Oil prices recovered on Monday following steep losses in the previous session, supported by a fall the U.S. rig count, but analysts said general oversupply was keeping the market weak.
U.S. crude futures CLc1 rose half a dollar to above $30 per barrel, trading at $30.15 at 0737 GMT. International benchmark Brent LCOc1 was up 47 cents at $33.48 per barrel.

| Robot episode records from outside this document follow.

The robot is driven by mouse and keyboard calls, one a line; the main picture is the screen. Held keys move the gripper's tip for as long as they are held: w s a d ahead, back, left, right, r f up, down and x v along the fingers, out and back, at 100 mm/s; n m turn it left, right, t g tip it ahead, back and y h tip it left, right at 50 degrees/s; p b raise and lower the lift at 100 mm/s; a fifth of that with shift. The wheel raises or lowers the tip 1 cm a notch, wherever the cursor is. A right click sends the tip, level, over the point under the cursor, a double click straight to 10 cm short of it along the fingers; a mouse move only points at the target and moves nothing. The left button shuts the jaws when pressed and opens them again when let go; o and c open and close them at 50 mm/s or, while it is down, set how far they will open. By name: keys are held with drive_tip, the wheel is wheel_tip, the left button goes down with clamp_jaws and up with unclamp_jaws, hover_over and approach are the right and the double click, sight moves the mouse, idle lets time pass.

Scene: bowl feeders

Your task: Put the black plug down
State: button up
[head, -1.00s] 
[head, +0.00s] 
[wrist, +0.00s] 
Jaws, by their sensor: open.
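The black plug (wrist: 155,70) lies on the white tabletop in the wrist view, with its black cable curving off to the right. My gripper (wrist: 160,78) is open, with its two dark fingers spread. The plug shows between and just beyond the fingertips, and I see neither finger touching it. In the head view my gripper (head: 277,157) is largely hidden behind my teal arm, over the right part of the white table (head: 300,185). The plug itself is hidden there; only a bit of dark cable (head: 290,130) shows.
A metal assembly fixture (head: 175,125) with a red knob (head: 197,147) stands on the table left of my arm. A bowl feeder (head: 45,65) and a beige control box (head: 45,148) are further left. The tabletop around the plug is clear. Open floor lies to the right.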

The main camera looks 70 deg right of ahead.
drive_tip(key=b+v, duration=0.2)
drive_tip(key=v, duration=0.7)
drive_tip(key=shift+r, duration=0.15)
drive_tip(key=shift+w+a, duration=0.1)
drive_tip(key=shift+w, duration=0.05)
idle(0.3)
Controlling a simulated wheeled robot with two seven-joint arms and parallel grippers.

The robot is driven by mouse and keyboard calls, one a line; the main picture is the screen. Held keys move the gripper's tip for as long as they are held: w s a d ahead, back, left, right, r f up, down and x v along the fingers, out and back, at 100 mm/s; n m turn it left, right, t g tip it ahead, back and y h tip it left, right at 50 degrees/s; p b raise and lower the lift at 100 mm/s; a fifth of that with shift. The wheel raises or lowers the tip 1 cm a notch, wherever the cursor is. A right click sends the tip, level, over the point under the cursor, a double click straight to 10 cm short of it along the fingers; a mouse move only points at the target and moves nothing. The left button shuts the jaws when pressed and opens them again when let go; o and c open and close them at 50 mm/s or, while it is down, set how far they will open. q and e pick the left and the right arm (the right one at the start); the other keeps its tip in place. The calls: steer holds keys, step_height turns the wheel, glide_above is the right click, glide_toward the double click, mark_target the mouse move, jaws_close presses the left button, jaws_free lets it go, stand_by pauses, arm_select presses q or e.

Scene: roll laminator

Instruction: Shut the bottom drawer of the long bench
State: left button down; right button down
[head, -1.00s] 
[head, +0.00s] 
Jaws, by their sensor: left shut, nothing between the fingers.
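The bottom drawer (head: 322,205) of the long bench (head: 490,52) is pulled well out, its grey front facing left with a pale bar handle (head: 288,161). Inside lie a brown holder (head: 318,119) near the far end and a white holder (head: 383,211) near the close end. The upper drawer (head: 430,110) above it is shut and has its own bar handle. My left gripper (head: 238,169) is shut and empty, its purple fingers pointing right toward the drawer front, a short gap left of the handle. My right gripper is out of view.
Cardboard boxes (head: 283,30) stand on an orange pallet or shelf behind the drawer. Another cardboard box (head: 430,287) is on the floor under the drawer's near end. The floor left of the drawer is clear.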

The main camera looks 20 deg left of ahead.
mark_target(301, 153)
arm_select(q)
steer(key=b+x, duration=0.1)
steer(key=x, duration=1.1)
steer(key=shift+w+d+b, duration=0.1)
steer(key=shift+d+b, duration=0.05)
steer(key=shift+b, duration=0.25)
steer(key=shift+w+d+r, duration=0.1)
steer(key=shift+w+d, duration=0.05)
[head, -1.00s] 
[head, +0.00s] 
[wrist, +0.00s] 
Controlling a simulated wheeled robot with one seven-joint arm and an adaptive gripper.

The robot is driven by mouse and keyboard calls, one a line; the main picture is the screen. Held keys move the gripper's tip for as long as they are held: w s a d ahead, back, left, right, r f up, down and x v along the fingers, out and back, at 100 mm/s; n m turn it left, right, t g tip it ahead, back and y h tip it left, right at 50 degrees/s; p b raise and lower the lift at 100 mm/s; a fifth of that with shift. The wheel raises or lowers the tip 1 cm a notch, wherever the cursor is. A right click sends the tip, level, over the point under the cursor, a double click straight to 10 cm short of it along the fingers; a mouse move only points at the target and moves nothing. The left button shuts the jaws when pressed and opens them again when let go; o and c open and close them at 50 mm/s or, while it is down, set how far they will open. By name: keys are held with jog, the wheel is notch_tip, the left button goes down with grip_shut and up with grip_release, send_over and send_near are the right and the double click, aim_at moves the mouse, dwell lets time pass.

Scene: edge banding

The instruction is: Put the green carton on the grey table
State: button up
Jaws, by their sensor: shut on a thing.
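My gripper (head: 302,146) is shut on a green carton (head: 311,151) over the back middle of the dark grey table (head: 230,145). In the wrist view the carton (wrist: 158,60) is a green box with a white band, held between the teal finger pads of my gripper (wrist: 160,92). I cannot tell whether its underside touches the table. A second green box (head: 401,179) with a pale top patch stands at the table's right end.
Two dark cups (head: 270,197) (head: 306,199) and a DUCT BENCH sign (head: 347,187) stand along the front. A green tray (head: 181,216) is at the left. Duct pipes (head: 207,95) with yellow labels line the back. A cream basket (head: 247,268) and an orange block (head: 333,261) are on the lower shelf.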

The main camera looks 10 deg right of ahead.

Both contracts fell almost 4 percent on Friday.
A falling rig count in the United States which is expected to lead to a decline in 2016 production helped support prices, analysts said.
“The U.S. oil rig count continued to decline…, with a total of 26 rigs idled,” Goldman Sachs said. “The current rig count implies… annual average U.S. production would decrease by 445,000 barrels per day yoy (year-on-year) on average in 2016,” it added.
Despite Monday’s gains, analysts said that market conditions remained weak, especially as demand is slowing.
“The sharp deceleration in demand growth in recent months (especially gasoline) is a key feature of our more bearish view and expectations for a longer rebalancing period,” Morgan Stanley said.
“China demand looks particularly challenged with several negative trends of late,” it added.
In the United States, record crude stocks of 504.1 million barrels were also weighing on markets, countering a proposed production freeze at January levels by Russia and the Organization of the Petroleum Exporting Countries (OPEC).
Russia and OPEC were both pumping oil at near-record volumes last month, with Russia reaching another post-Soviet high of 10.88 million barrels per day (bpd).
Freezing output at such levels would not help reduce oversupply, analysts said, as production outpaces demand by 1-2 million barrels every day.
“Locking in countries’ production near historic production highs does not change an oversupplied market,” said Amos J. Hochstein, the U.S. State Department’s special envoy for international energy affairs.
Hochstein also said that OPEC-member Iran would be unlikely to fix production at January levels, having been relieved of intarnational sanctions.
“I am highly skeptical of Iran, now off sanctions, committing to exports at sanction era lows,” he said.
Iran, previously OPEC’s No. 2 exporter at almost 3 million bpd in 2011, wants to quickly raise its output to regain lost market share and plans to raise production by 700,000 bpd in the near future.
“Iran’s return to the global oil market will add supply to an oversaturated market, but the country faces challenges in ramping up its production,” Moody’s Investors Service said.
“To raise production Iran needs to regain its customer base, attract investment to upgrade its oil fields and successfully navigate a range of political risks,” it added.